Data extract:
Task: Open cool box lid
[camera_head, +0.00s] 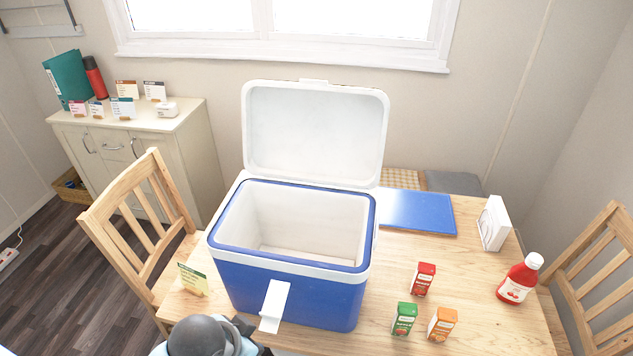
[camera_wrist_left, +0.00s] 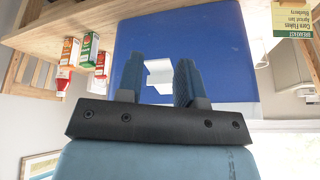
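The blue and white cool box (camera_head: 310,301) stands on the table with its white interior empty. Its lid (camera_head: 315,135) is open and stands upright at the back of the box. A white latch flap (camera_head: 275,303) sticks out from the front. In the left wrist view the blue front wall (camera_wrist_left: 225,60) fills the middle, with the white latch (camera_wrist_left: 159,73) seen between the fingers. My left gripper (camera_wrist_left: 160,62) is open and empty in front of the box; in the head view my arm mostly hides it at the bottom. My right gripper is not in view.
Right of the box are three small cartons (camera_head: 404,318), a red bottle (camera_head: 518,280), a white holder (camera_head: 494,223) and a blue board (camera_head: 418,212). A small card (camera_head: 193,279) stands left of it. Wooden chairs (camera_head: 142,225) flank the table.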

...

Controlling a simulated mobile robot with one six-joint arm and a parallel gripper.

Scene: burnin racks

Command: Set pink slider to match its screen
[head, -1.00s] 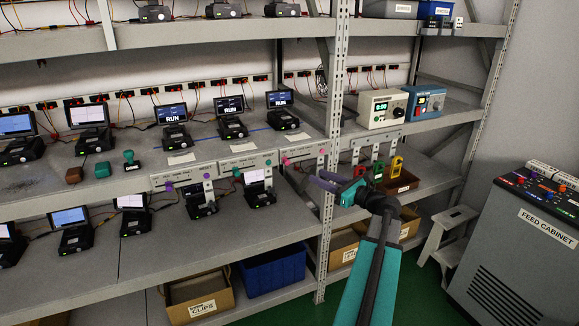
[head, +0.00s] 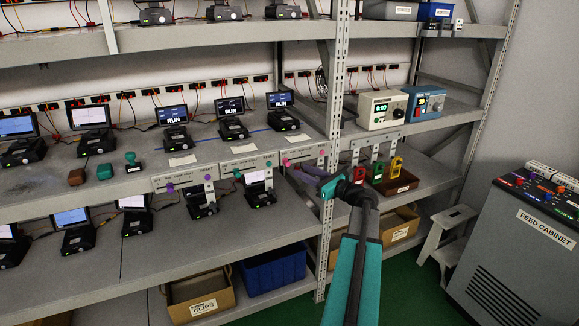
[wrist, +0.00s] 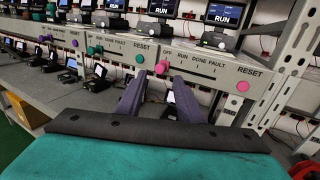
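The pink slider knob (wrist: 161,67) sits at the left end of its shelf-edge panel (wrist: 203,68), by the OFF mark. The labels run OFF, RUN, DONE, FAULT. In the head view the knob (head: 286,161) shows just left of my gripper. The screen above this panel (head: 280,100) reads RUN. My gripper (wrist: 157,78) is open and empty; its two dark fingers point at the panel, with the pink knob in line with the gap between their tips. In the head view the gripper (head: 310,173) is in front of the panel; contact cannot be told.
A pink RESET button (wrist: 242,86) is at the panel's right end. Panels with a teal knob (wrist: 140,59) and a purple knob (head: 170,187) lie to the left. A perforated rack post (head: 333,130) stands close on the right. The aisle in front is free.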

--

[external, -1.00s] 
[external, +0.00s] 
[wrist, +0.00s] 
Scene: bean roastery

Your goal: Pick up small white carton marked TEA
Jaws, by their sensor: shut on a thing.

To be done: Work out how many lines of the material above contain the word "Scene", then give only that figure.

Output for this exercise: 2